Hanrrikson de Andrade

Do UOL, no Rio

08/05/2012 18h17

A Comissão Parlamentar de Inquérito (CPI) criada pela Câmara Municipal de Nova Friburgo, na serra fluminense, para investigar a gestão de verbas federais repassadas à prefeitura local descobriu uma série de desvios de dinheiro público no decorrer do processo de recuperação da cidade, que foi devastada pelas enchentes de janeiro de 2011 --mais de 900 pessoas morreram em toda a região serrana do Rio de Janeiro.

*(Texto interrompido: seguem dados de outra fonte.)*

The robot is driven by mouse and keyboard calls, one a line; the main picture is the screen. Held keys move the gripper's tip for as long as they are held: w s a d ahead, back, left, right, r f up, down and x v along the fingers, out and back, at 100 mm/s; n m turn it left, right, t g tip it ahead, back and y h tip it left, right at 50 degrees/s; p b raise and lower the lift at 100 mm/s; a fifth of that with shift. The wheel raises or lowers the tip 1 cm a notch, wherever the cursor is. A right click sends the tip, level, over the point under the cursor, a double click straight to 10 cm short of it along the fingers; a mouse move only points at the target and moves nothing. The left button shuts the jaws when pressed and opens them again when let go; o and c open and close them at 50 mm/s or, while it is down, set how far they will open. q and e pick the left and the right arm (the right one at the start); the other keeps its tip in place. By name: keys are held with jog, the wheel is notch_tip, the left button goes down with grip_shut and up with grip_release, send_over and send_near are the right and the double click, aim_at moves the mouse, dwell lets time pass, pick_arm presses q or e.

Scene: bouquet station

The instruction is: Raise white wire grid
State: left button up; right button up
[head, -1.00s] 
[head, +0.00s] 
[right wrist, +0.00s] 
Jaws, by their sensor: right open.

As irregularidades incluem contratos nas áreas de saúde, educação, saneamento básico, entre outras. De acordo com o relatório da CPI da Tragédia, concluída no fim do ano passado, pelo menos 21 empresas de grande porte contratadas em caráter emergencial --isto é, sem processo licitatório-- foram beneficiadas com recursos provenientes do pacote de R$ 22 milhões repassados pela União.

"Foram mais do que 21 empresas, mais de 40 processos de investigação. (...) Temos pelo menos 20 inquéritos instaurados na Justiça e há perspectiva de que uma nova leva de ações sejam protocoladas a partir da análise do MP. A impressão que dá é a de que essas empresas tentaram jogar a sorte no bolo da calamidade. Eles utilizaram a tragédia para tirar proveito da lei de licitações", afirmou o relator da CPI, vereador Pierre Moraes.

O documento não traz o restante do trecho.